Donald Trump campaigned for president with a handful of big, simple ideas, including building a wall, renegotiating trade deals, and strengthening the military. His new White House website reflects that same sparse, policy-light philosophy. If you click on the “issues” tab, he has sections on just six issues:
It’s a striking contrast to Donald Trump’s predecessor, Barack Obama. Like Trump, Obama had a website ready to go on his first day in office. But Obama’s site covered almost two dozen policy issues and dove into detail. Here’s what the “agenda” section of Obama’s WhiteHouse.gov looked like on January 20, 2009:
Obama had so many items on his agenda that he dumped some of them into an “additional issues” section that had short blurbs on seven other topics.

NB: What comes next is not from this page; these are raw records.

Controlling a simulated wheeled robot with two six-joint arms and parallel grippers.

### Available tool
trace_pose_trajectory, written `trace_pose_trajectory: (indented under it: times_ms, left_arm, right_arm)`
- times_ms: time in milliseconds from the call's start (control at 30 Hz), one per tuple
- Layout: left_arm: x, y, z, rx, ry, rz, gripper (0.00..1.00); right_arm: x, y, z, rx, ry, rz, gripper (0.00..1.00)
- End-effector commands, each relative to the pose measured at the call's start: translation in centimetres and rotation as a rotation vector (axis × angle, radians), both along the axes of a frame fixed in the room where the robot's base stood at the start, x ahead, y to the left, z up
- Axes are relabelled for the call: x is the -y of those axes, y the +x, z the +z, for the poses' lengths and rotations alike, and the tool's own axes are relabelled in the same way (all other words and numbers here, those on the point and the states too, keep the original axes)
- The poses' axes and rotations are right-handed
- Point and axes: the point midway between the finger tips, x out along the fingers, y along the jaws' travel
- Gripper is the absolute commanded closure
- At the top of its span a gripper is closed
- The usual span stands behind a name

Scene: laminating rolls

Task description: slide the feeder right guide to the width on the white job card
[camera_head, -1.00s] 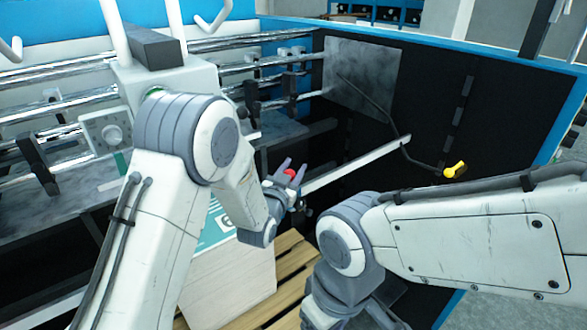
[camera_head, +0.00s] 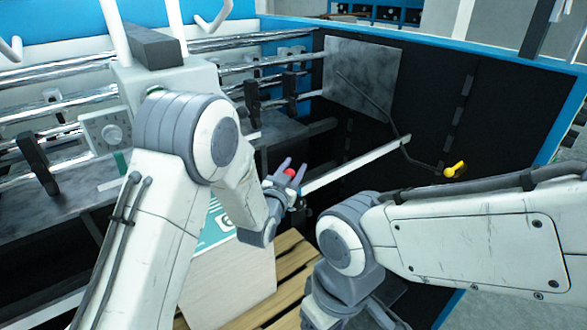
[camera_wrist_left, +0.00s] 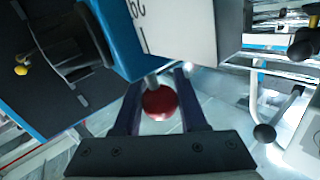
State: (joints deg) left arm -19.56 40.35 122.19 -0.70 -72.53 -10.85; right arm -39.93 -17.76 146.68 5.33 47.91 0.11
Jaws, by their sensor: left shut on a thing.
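My left gripper (camera_head: 283,172) is shut on a red ball knob (camera_head: 289,173), above the right side of the white and teal stack. In the left wrist view the red knob (camera_wrist_left: 159,102) sits between the two dark fingers, on a short grey stem. I cannot tell which part is the right guide; the stem goes up behind a blue part (camera_wrist_left: 128,40). A white panel with dark letters (camera_wrist_left: 180,28) shows at the top there, cut off. I cannot tell whether it is the job card. My right arm shows, but its gripper is out of view.
A long pale bar (camera_head: 357,164) runs to the upper right of the knob. A yellow-handled crank (camera_head: 455,169) is on the dark side panel. The stack (camera_head: 232,285) stands on a wooden pallet (camera_head: 285,262). Chrome rollers (camera_head: 225,43) lie behind my left arm.

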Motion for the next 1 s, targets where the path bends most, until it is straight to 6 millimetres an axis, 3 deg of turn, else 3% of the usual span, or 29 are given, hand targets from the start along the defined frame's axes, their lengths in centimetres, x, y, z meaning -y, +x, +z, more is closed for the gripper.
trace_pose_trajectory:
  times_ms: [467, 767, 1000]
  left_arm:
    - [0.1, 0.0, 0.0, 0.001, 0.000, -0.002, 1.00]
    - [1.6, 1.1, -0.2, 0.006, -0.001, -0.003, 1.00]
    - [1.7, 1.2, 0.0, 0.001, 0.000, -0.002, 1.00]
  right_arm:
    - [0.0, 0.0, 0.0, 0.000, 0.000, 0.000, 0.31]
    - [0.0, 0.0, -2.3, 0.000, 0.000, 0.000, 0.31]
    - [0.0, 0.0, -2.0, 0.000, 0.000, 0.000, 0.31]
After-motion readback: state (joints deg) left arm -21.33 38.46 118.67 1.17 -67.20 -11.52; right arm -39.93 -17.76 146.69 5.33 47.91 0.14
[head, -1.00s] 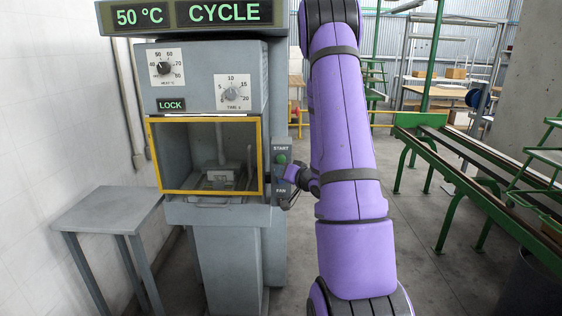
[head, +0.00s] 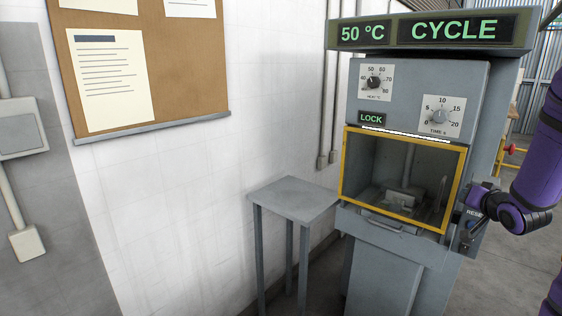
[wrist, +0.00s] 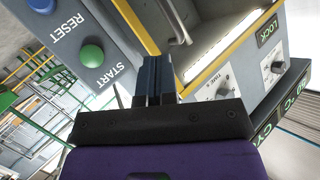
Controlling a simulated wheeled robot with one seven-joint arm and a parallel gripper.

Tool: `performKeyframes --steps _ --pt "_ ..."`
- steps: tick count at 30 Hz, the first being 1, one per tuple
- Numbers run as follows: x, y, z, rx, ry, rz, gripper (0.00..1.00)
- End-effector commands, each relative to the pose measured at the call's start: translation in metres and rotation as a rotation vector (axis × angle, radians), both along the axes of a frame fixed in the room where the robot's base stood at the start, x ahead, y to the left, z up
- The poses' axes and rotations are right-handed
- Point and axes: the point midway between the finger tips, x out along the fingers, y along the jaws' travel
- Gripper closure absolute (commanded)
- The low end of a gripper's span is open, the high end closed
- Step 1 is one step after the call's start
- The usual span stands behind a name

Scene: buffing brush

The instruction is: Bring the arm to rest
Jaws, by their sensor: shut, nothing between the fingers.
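My gripper (head: 472,236) is in front of the button panel on the right side of the grey machine (head: 420,85). It is shut and empty. In the wrist view, its fingers (wrist: 154,80) are together, beside the green START button (wrist: 91,55) and the blue RESET button (wrist: 41,5). I cannot tell if they touch the panel. My purple arm enters at the right edge of the head view. The machine's display (head: 440,30) reads "50 °C" and "CYCLE", and the LOCK sign (head: 371,118) is lit. Its yellow-framed window (head: 400,180) is down, with a fixture visible behind it.
A small grey side table (head: 293,199) stands empty left of the machine. A white wall with a cork board (head: 180,70) is at the left. A wall box (head: 20,130) is at the far left. Some floor is free at the right.

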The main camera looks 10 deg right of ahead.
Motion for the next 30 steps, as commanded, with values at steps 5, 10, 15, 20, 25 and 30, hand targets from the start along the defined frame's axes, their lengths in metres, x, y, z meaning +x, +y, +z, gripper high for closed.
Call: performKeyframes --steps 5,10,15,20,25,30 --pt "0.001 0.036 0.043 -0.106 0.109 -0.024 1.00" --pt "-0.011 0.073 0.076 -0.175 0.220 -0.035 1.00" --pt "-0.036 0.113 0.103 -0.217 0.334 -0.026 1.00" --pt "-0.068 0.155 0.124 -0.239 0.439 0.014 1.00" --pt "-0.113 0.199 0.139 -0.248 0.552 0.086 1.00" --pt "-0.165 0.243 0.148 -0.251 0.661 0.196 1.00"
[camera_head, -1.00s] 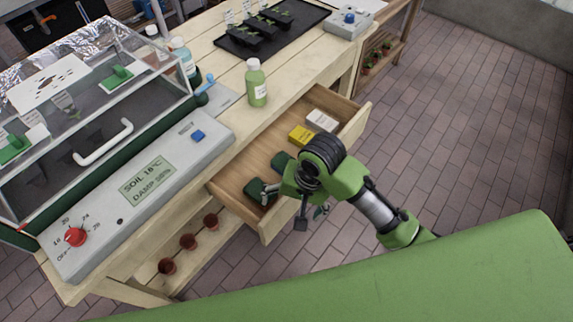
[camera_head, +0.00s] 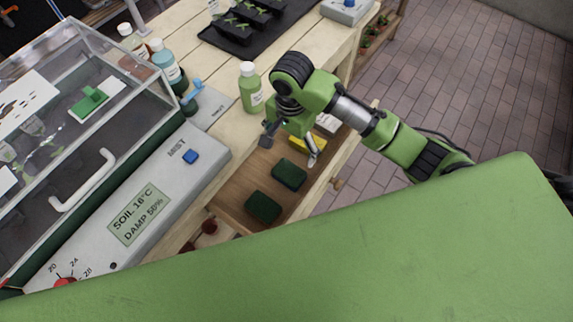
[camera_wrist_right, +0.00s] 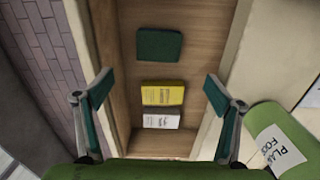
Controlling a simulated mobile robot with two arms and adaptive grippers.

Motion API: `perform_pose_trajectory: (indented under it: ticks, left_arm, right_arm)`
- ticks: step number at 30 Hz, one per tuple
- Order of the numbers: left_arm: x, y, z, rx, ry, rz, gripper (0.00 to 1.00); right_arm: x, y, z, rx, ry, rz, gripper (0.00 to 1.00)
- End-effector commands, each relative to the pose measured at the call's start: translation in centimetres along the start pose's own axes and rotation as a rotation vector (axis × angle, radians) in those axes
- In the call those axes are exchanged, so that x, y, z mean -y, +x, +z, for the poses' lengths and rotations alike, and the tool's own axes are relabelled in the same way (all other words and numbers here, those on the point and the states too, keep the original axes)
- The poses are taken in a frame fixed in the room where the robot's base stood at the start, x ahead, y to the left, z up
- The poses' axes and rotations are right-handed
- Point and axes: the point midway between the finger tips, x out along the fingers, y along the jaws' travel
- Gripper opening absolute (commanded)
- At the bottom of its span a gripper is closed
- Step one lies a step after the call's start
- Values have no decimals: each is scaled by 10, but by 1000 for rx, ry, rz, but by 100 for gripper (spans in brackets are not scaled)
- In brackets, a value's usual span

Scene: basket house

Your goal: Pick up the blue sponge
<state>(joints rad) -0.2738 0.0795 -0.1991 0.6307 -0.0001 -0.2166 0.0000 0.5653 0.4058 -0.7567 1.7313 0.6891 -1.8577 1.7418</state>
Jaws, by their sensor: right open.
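No plainly blue sponge shows. Two dark green, sponge-like blocks, a nearer one (camera_head: 263,207) and a farther one (camera_head: 289,174), lie flat and apart in the open wooden drawer (camera_head: 232,190). One such block (camera_wrist_right: 159,45) shows in the right wrist view. My right gripper (camera_head: 290,148) is open and empty above the drawer. In the right wrist view its fingers (camera_wrist_right: 159,82) are spread either side of a yellow packet (camera_wrist_right: 163,93). My left gripper is not in view.
A white packet (camera_wrist_right: 161,119) lies beside the yellow one in the drawer. A green bottle (camera_head: 251,88) stands on the bench by the drawer, close to my right gripper. A grey control panel (camera_head: 150,205) with a clear-lidded case lies to the left.

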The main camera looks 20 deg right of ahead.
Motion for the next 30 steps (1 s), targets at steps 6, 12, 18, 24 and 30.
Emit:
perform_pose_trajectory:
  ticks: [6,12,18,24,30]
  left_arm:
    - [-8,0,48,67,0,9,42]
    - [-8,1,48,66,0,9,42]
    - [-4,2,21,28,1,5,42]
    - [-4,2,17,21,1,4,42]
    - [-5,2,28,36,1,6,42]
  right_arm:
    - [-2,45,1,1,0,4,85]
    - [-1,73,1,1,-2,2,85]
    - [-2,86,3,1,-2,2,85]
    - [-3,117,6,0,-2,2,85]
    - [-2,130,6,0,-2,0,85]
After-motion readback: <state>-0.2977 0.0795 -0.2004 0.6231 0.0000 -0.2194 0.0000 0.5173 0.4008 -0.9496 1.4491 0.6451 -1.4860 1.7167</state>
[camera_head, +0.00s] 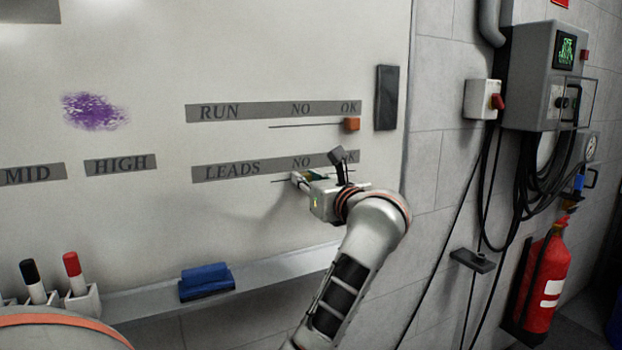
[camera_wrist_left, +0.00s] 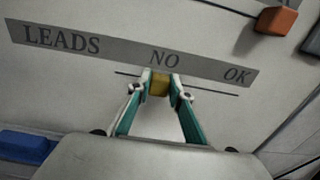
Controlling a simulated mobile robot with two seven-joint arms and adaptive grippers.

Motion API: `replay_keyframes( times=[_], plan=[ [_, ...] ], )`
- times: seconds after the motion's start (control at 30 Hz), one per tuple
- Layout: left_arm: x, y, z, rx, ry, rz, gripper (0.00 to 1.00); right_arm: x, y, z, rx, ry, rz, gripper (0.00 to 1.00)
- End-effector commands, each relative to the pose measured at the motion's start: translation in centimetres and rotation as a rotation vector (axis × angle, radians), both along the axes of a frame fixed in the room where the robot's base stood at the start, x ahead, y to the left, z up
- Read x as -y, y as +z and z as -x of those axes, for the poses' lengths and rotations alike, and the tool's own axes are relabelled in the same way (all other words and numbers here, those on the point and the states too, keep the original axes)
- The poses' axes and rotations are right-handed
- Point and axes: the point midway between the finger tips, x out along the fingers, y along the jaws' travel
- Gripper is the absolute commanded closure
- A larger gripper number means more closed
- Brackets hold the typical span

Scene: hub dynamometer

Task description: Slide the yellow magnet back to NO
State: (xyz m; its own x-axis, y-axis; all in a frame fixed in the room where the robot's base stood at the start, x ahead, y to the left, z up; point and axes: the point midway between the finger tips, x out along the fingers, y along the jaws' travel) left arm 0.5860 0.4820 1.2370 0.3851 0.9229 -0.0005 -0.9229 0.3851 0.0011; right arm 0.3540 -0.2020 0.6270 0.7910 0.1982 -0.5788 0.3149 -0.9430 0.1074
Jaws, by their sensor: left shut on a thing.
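The yellow magnet (camera_wrist_left: 159,86) sits on a thin dark slide line on the whiteboard, just below the word NO on the LEADS strip (camera_wrist_left: 100,48). My left gripper (camera_wrist_left: 160,84) is shut on it, one teal finger with a pale tip on each side. In the head view my left gripper (camera_head: 300,180) reaches the board just under NO on the LEADS strip (camera_head: 233,169). There my gripper and wrist hide the magnet and cover part of OK. My right gripper is not in view.
An orange magnet (camera_head: 352,124) sits at the OK end of the RUN line above. A dark block (camera_head: 386,97) is at the board's right edge. A blue eraser (camera_head: 206,281) and markers (camera_head: 72,265) are along the bottom ledge.

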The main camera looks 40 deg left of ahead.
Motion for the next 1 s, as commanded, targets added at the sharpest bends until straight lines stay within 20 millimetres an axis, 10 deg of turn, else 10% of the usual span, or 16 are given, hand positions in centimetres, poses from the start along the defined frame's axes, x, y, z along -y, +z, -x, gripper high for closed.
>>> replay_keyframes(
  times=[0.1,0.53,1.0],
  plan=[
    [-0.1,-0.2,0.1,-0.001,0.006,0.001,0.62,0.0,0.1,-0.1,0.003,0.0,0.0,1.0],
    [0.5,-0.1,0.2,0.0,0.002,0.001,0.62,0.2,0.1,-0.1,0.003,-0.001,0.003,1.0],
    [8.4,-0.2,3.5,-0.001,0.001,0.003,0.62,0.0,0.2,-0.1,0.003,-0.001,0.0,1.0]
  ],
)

This comparison actually understates the difference. Most of the 23 issue pages on Obama’s White House site were lengthy documents with numerous bullet points listing specific policy proposals. The average Obama issue page ran over 1,000 words.
Trump’s six issues pages, in contrast, average just 374 words each and few provide more than the broadest outlines of Trump’s goals.
In total, Trump’s six issue pages have 2,243 words. Obama’s 23 pages had 25,150.
These strikingly different websites reflect the two presidents’ divergent approaches to policy more generally. Donald Trump has never been much of a reader. “I like bullets or I like as little as possible. I don't need, you know, 200-page reports on something that can be handled on a page,” Trump said recently. Obama, in contrast, was a policy wonk who liked to get into the weeds.
It’s possible that Trump’s focus on the big picture will work out well for him. But Trump has never managed an institution as large and complex as the federal government. He’s going to have to make decisions about a lot of issues that — at least judging from his website — he and his senior staff have not yet given much thought to.